> _DATA EXCERPT_:
+--

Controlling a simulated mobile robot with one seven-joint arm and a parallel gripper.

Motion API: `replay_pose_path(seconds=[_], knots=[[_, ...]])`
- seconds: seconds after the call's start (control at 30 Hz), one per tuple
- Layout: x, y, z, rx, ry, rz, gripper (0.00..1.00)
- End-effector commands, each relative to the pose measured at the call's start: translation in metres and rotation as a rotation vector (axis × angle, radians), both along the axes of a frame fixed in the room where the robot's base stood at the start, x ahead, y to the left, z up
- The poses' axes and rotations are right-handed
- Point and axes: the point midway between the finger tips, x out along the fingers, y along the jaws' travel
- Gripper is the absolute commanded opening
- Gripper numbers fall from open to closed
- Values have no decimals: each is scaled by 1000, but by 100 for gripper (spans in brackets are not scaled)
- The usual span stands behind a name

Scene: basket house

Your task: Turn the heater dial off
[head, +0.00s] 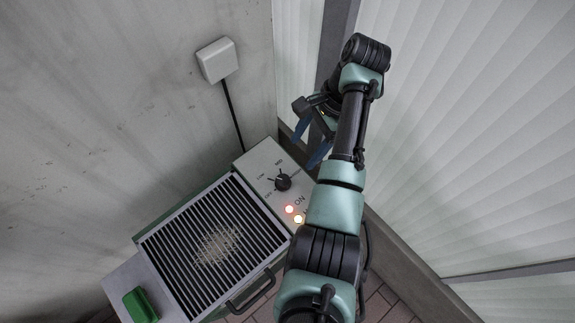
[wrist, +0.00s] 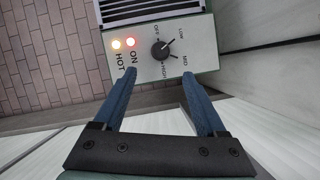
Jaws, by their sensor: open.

+--

Reproduce the material word for word, minus the images.

Controlling a simulated mobile robot with one seven-joint arm and a parallel gripper.

Motion API: `replay_pose_path(seconds=[_], knots=[[_, ...]])`
- seconds: seconds after the call's start (control at 30 Hz), one per tuple
- Layout: x, y, z, rx, ry, rz, gripper (0.00..1.00)
- End-effector commands, each relative to the pose measured at the call's start: translation in metres and rotation as a rotation vector (axis × angle, radians), both along the axes of a frame fixed in the room where the robot's base stood at the start, x ahead, y to the left, z up
- The poses' axes and rotations are right-handed
- Point and axes: the point midway between the finger tips, x out along the fingers, y along the jaws' travel
- Gripper is the absolute commanded opening
- Gripper numbers fall from open to closed
- Values have no decimals: each is scaled by 1000, but by 100 for gripper (spans in brackets are not scaled)
- The usual span stands behind a name

Scene: basket house

Your task: Turn the heater dial off
[head, +0.00s] 
[wrist, +0.00s] 
Jaws, by their sensor: open.

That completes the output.